BEGIN Listing

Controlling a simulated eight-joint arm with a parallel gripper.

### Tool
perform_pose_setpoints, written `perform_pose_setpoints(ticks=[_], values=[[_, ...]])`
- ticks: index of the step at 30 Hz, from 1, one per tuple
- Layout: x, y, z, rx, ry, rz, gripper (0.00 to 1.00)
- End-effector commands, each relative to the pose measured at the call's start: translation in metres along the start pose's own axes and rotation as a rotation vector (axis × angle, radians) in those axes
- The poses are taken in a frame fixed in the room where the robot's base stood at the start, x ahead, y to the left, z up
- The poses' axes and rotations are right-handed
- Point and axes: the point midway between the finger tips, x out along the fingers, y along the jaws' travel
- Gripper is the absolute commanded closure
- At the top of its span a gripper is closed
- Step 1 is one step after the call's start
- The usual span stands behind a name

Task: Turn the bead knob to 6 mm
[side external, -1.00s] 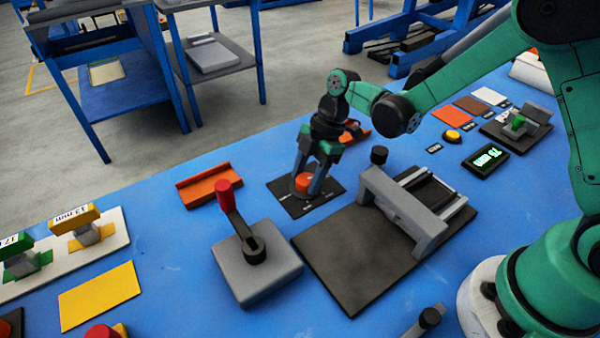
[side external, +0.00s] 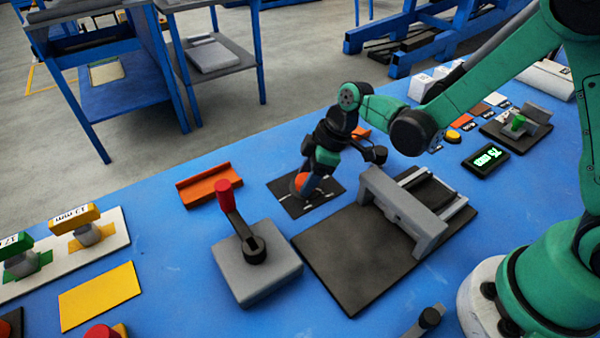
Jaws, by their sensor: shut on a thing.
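The bead knob (side external: 299,182) is orange-red and round, on a black square plate (side external: 286,204) with small white marks near the middle of the blue table. My gripper (side external: 307,188) points down over the plate and is shut on the knob. The fingers and wrist hide much of the knob, so its pointer cannot be seen. The marks on the plate are too small to read.
A grey press frame on a dark base (side external: 345,262) stands right of the plate. A grey box with a red-handled lever (side external: 255,268) is in front. An orange angled tray (side external: 209,186) lies to the left. A lit display (side external: 486,156) sits at the right.

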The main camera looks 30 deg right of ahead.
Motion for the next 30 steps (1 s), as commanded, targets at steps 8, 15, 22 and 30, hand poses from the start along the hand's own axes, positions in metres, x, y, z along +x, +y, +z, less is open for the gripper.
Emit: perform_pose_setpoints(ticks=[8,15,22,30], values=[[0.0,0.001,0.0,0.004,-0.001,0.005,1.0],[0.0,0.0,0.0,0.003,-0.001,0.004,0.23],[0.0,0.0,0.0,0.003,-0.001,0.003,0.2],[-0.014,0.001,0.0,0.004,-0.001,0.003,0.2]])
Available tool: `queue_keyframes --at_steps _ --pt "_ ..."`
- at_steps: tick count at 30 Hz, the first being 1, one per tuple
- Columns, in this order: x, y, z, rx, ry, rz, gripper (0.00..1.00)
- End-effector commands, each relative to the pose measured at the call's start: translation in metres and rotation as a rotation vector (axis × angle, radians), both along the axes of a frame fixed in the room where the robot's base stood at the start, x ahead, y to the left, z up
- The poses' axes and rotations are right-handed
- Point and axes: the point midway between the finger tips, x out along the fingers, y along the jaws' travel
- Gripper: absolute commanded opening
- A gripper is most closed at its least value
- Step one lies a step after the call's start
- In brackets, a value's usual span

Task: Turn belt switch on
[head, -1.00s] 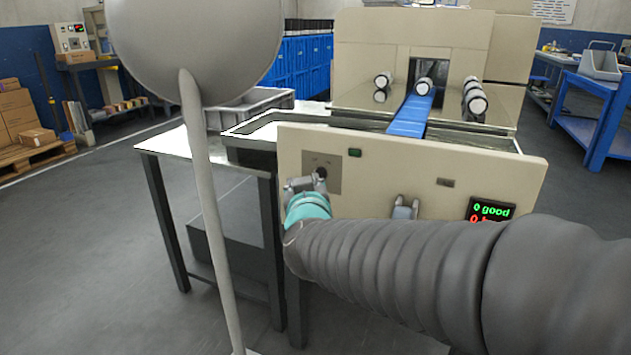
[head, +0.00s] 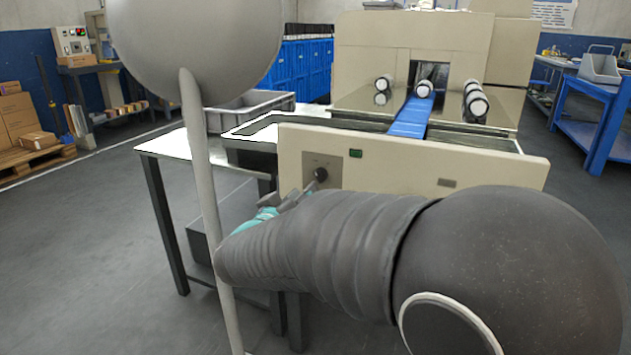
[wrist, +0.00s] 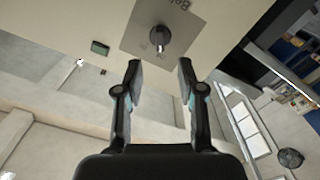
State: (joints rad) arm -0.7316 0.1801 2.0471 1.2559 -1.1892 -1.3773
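The belt switch is a dark round knob (head: 320,174) on a grey plate (head: 309,165) at the left of the machine's cream front panel. In the wrist view the knob (wrist: 160,38) is at top centre, with a partly cut-off label above it. The small markings are too blurred to read. My gripper (wrist: 160,72) is open and empty, its fingertips apart from the knob and below it in that view. In the head view my gripper (head: 284,200) is just left of and below the knob, partly hidden by my arm.
The cream panel (head: 435,165) spans the machine's front. A blue belt (head: 411,117) runs into the housing behind it, with white-capped rolls (head: 475,100) beside it. A grey crate (head: 250,108) stands at the left. My arm covers the panel's lower right.

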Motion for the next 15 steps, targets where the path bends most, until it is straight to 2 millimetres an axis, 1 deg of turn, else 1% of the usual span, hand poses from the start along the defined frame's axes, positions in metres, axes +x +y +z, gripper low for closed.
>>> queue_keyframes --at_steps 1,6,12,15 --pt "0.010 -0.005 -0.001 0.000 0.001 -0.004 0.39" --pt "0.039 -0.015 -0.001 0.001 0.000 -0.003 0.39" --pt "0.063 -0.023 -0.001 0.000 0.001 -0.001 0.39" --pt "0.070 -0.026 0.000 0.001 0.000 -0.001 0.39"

END Listing

* [Your instructions] Write out word for word only the lines from the start of the entries down to the line with "- Layout: x, y, z, rx, ry, rz, gripper", please, including both ends.

* [Exercise result]
Controlling a simulated eight-joint arm with a parallel gripper.

### Tool
perform_pose_setpoints, written `perform_pose_setpoints(ticks=[_], values=[[_, ...]])`
- ticks: index of the step at 30 Hz, from 1, one per tuple
- Layout: x, y, z, rx, ry, rz, gripper (0.00 to 1.00)

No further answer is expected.